[lbo-talk] Israel, Ireland, and South Africa

Josh Narins josh at narins.net
Sat Apr 1 06:38:19 PST 2006



> Josh,
>
> I hardly think I give the rulers and owners of the U.S. much credit at all,
> except for engaging in planning to increase their wealth and power.

You were the one who brought up they hung on to South Africa after a dispassioned calculation would have suggested otherwise. I tried to credit this to the minds of the elites in a rut.


> I am not sure what your point is about United States citizens being most
> receptive to "Holy Land 2000". It seems to me obvious that the dregs of
> fundamentalist religious culture will combine with imperial culture in many
> ways expected and unexpected by U.S. rulers and elites. Perhaps you can
> explain the relevance.

The Dregs? 40% of Americans believe in the literal truth of the Bible. As a racist population would support elites who support Apartheid, a predominantly religious population will turn on elites who abandon the stomping ground of their, and I can't emphasize this enough, DEITY. God. The comfort for their afflictions. The masses' opium.

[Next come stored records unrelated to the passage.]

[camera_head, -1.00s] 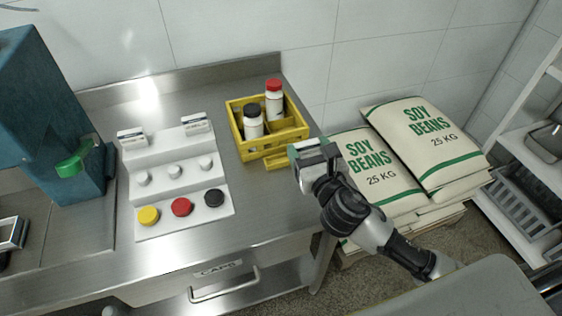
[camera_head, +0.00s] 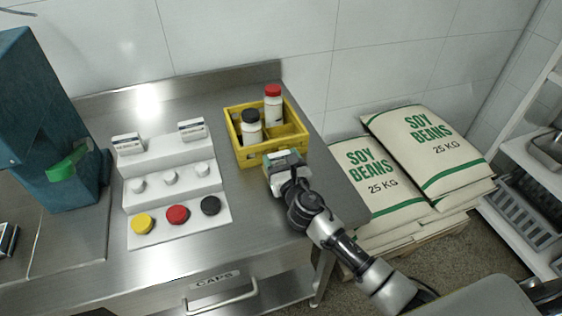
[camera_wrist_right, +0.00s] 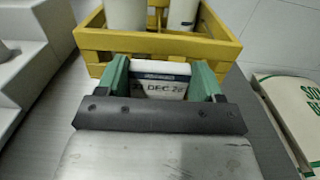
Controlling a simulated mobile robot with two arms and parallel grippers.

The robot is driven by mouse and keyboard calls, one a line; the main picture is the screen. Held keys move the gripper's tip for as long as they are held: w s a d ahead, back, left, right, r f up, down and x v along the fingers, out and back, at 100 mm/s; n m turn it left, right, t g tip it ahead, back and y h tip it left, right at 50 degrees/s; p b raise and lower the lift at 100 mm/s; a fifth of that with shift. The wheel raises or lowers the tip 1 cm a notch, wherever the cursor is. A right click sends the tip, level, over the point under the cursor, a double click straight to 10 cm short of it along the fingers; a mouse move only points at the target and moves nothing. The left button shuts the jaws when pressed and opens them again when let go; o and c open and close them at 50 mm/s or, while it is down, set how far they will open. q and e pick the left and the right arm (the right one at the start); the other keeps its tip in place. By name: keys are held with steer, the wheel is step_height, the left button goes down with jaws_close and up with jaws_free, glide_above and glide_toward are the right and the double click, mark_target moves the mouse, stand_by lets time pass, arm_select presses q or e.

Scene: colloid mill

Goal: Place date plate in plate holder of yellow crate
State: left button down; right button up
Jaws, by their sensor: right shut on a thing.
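The yellow crate (camera_head: 240,153) stands at the back right of the steel table and holds a black-capped bottle (camera_head: 251,130) and a red-capped bottle (camera_head: 273,108). My right gripper (camera_head: 281,160) is at the crate's near side, shut on the date plate. In the right wrist view, the white date plate (camera_wrist_right: 160,84) with a blue strip and "DEC" lettering sits between the green fingertips (camera_wrist_right: 160,80), in front of the crate's near wall (camera_wrist_right: 150,43). The plate holder is hidden behind the gripper, and I cannot tell whether the plate touches it. My left gripper is not in view.
A white stepped stand (camera_head: 178,240) with yellow, red and black caps and two small label blocks is left of the crate. A blue-green machine (camera_head: 45,120) stands at far left. Soy bean sacks (camera_head: 425,150) lie right of the table. Table space left of my gripper is clear.

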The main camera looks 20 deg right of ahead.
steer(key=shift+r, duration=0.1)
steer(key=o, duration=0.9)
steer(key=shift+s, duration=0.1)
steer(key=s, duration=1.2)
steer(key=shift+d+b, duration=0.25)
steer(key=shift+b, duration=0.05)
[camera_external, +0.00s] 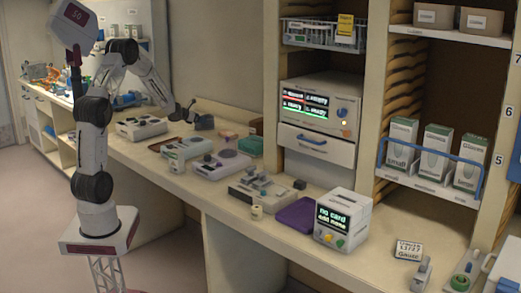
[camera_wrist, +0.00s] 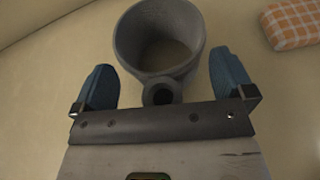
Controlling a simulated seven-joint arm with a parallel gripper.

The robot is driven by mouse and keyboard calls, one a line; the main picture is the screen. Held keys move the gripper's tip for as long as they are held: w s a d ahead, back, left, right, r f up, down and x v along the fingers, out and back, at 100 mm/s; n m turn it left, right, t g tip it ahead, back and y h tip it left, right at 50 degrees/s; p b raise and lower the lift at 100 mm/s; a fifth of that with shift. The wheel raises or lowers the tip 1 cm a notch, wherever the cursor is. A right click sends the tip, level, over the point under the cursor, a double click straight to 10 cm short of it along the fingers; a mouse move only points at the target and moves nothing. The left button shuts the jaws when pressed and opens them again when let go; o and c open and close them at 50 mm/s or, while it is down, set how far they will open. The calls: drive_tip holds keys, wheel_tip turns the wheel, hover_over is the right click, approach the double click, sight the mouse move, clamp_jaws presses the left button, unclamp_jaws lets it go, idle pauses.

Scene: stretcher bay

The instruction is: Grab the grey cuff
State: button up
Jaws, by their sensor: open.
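The grey cuff (camera_wrist: 132,42) is a round, open ring with a short round stub (camera_wrist: 163,92) on its near side. In the wrist view it lies on the pale surface just ahead of my gripper (camera_wrist: 162,80). My gripper is open, with one blue finger left of the cuff's near part and one right of it. The stub is between the fingers, and I see gaps on both sides. In the external view my gripper (camera_external: 186,110) is low over the back of the counter, beside a small dark grey item (camera_external: 205,122) that looks like the cuff.
An orange checked item (camera_wrist: 291,23) lies right of the cuff. On the counter (camera_external: 230,215) stand several pale devices, including one (camera_external: 142,128) near my gripper and another (camera_external: 220,165) in front. A purple pad (camera_external: 297,215) and a display box (camera_external: 343,220) are farther right.

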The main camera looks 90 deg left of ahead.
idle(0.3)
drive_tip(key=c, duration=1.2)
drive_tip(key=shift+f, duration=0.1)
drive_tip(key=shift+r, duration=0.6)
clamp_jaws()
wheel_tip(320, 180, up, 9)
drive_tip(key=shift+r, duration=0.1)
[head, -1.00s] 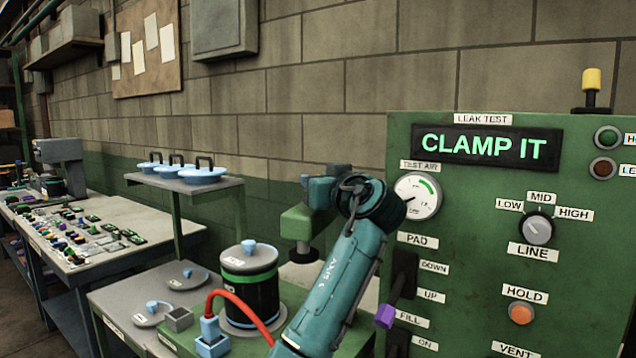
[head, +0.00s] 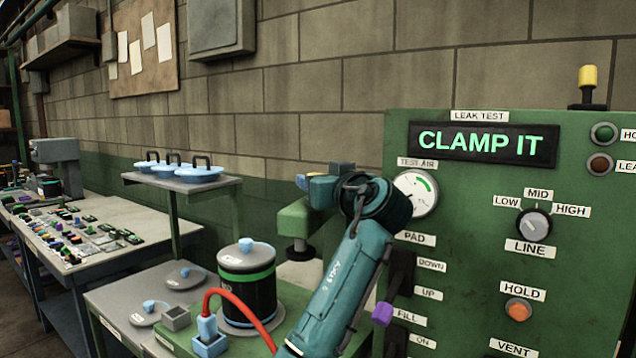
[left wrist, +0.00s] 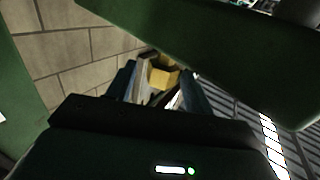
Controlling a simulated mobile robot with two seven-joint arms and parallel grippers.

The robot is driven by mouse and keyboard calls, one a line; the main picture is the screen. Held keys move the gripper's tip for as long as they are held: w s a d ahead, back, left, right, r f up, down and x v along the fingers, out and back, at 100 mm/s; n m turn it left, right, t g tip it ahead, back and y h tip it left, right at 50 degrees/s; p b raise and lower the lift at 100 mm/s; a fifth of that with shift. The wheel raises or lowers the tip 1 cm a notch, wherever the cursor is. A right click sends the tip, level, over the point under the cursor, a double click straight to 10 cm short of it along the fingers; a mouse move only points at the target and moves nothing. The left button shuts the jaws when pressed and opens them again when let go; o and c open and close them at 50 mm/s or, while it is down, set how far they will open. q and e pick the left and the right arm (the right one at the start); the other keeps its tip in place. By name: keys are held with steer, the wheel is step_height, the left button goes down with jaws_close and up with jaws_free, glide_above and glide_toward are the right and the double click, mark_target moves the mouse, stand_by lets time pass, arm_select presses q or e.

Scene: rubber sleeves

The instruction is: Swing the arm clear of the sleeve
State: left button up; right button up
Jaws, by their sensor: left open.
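The black sleeve (head: 250,293) with a green band stands upright on a round grey plate on the green bench. A grey lid with a light-blue knob (head: 246,245) sits on top of it. My left gripper (head: 312,184) is above and to the right of the sleeve, apart from it, beside the green overhanging arm (head: 306,218) with its dark pad. Its jaws are open, partly hidden behind my wrist. In the left wrist view the fingers (left wrist: 160,90) reach toward the wall, with a small yellow shape beyond. My right gripper is not in view.
The green leak-test panel (head: 470,270) reads "CLAMP IT" and stands close right of my wrist. A red hose (head: 240,303) runs from a blue fitting beside the sleeve. A shelf with blue lids (head: 185,172) stands behind left. The brick wall is behind.

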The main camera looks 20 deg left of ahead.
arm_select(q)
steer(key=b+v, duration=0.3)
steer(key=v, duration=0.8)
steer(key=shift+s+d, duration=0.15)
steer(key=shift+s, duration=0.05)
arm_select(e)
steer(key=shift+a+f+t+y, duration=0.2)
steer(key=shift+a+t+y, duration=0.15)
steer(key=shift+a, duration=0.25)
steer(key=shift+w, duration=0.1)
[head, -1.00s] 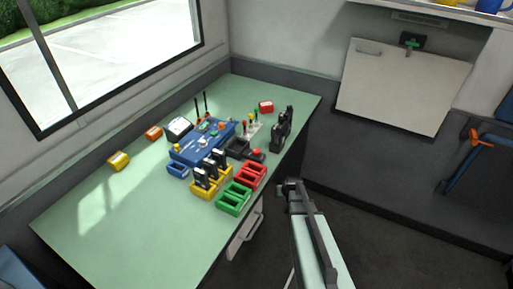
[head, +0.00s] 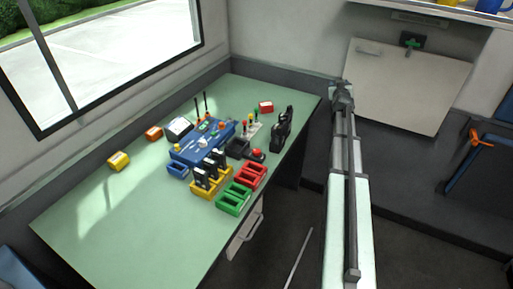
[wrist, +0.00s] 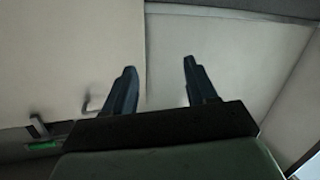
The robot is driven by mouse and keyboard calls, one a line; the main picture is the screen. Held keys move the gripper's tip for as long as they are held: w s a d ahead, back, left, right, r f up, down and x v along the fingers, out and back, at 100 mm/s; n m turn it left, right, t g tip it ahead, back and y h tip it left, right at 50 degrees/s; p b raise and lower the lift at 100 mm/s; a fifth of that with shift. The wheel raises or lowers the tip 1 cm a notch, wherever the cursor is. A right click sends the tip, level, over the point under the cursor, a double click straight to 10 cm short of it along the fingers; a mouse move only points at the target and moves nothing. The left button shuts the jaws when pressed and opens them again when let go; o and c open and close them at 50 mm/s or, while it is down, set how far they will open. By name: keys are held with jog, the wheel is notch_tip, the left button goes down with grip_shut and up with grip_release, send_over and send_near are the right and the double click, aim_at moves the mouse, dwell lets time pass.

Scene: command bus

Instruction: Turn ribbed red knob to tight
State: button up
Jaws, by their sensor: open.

I'd argue that human attachment to racism is far less consquential, and it was therefore easier for US elites to consider alternatives to the status quo in South Africa.

A simply rational US dictator would cut the Israelis loose, the cost/benefit ratio is simply wrong.

(I'm against anyone invading anyone, so, I would prefer to defend a "cut loose" Israel from foreign armies).


> The U.S.G., generally used South Africa in the southern cone of Africa in
> the same way that it uses Israel in the Middle East. This doesn't mean that
> the South African Apartheid regime didn't have its own agenda. Generally,
> my conclusion from the history is that Apartheid South Africa was relatively
> more independent of the U.S.G. than any given Israeli regime.
>
> Further, from the internal evidence of the U.S.G. it seems that the best
> solution as far as U.S. rulers were concerned was for the Apartheid regime
> to come to some compromise with its dissidents and yet to maintain their
> power. In hindsight it was probably completely unrealistic to think that
> the Apartheid regime could be maintained for very long. Elites and rulers
> can be stupid but they do generally consider how to maintain and increase
> their power.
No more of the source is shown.